* **TO BE DONE**: Print out every line, exactly as written.

* **STORED ROWS**:
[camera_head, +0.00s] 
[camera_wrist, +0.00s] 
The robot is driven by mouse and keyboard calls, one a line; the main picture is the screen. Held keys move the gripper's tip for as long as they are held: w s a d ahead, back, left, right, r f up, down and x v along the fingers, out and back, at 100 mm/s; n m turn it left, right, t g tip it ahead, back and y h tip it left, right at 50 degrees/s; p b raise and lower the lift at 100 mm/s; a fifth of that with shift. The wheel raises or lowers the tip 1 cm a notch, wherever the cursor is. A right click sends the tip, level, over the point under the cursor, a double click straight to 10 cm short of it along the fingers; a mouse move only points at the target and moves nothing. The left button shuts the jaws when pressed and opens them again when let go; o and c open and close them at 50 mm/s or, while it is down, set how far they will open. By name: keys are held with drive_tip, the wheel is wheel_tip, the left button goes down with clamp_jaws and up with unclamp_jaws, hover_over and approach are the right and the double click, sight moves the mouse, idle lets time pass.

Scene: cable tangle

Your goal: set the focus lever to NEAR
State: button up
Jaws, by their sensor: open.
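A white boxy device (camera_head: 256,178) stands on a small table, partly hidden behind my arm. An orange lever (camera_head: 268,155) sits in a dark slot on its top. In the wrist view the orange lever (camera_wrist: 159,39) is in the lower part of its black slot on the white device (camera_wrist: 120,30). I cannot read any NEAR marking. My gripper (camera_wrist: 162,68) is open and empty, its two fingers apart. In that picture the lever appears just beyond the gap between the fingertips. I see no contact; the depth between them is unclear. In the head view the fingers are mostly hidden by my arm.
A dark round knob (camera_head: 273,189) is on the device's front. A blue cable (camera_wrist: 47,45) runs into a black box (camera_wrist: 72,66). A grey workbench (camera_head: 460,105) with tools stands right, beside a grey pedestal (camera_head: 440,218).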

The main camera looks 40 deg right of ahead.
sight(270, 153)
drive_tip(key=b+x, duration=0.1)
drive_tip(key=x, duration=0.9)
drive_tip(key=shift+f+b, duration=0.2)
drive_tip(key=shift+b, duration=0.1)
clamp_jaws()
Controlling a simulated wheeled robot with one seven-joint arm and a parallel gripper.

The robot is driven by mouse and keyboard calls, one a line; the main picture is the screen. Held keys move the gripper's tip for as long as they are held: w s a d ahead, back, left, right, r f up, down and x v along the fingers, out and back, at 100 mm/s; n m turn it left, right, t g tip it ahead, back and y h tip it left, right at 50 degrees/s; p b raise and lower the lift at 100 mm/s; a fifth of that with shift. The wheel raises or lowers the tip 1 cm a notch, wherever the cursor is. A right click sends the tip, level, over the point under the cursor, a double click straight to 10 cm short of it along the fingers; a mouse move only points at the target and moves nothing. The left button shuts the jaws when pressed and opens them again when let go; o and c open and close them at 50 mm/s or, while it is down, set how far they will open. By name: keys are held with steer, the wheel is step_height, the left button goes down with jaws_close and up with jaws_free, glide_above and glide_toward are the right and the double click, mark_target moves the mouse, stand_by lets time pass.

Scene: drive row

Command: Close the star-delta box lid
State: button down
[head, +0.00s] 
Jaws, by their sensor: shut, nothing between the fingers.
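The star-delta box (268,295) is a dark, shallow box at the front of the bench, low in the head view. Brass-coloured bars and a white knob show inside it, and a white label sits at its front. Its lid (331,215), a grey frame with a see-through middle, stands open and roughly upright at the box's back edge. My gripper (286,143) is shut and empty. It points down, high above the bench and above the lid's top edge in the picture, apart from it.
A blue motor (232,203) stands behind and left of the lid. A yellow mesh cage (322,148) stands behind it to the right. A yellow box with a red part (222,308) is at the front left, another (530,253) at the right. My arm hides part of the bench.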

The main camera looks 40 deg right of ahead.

* **EXPECTED ANSWER**:
[camera_head, +0.00s] 
[camera_wrist, +0.00s] 
The robot is driven by mouse and keyboard calls, one a line; the main picture is the screen. Held keys move the gripper's tip for as long as they are held: w s a d ahead, back, left, right, r f up, down and x v along the fingers, out and back, at 100 mm/s; n m turn it left, right, t g tip it ahead, back and y h tip it left, right at 50 degrees/s; p b raise and lower the lift at 100 mm/s; a fifth of that with shift. The wheel raises or lowers the tip 1 cm a notch, wherever the cursor is. A right click sends the tip, level, over the point under the cursor, a double click straight to 10 cm short of it along the fingers; a mouse move only points at the target and moves nothing. The left button shuts the jaws when pressed and opens them again when let go; o and c open and close them at 50 mm/s or, while it is down, set how far they will open. By name: keys are held with drive_tip, the wheel is wheel_tip, the left button goes down with clamp_jaws and up with unclamp_jaws, hover_over and approach are the right and the double click, sight moves the mouse, idle lets time pass.

Scene: cable tangle

Your goal: set the focus lever to NEAR
State: button up
Jaws, by their sensor: open.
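A white boxy device (camera_head: 256,178) stands on a small table, partly hidden behind my arm. An orange lever (camera_head: 268,155) sits in a dark slot on its top. In the wrist view the orange lever (camera_wrist: 159,39) is in the lower part of its black slot on the white device (camera_wrist: 120,30). I cannot read any NEAR marking. My gripper (camera_wrist: 162,68) is open and empty, its two fingers apart. In that picture the lever appears just beyond the gap between the fingertips. I see no contact; the depth between them is unclear. In the head view the fingers are mostly hidden by my arm.
A dark round knob (camera_head: 273,189) is on the device's front. A blue cable (camera_wrist: 47,45) runs into a black box (camera_wrist: 72,66). A grey workbench (camera_head: 460,105) with tools stands right, beside a grey pedestal (camera_head: 440,218).

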The main camera looks 40 deg right of ahead.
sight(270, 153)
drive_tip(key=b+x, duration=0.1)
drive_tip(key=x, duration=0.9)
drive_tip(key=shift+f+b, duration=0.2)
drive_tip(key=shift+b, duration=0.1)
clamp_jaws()
Controlling a simulated wheeled robot with one seven-joint arm and a parallel gripper.

The robot is driven by mouse and keyboard calls, one a line; the main picture is the screen. Held keys move the gripper's tip for as long as they are held: w s a d ahead, back, left, right, r f up, down and x v along the fingers, out and back, at 100 mm/s; n m turn it left, right, t g tip it ahead, back and y h tip it left, right at 50 degrees/s; p b raise and lower the lift at 100 mm/s; a fifth of that with shift. The wheel raises or lowers the tip 1 cm a notch, wherever the cursor is. A right click sends the tip, level, over the point under the cursor, a double click straight to 10 cm short of it along the fingers; a mouse move only points at the target and moves nothing. The left button shuts the jaws when pressed and opens them again when let go; o and c open and close them at 50 mm/s or, while it is down, set how far they will open. By name: keys are held with steer, the wheel is step_height, the left button goes down with jaws_close and up with jaws_free, glide_above and glide_toward are the right and the double click, mark_target moves the mouse, stand_by lets time pass.

Scene: drive row

Command: Close the star-delta box lid
State: button down
[head, +0.00s] 
Jaws, by their sensor: shut, nothing between the fingers.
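The star-delta box (268,295) is a dark, shallow box at the front of the bench, low in the head view. Brass-coloured bars and a white knob show inside it, and a white label sits at its front. Its lid (331,215), a grey frame with a see-through middle, stands open and roughly upright at the box's back edge. My gripper (286,143) is shut and empty. It points down, high above the bench and above the lid's top edge in the picture, apart from it.
A blue motor (232,203) stands behind and left of the lid. A yellow mesh cage (322,148) stands behind it to the right. A yellow box with a red part (222,308) is at the front left, another (530,253) at the right. My arm hides part of the bench.

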The main camera looks 40 deg right of ahead.

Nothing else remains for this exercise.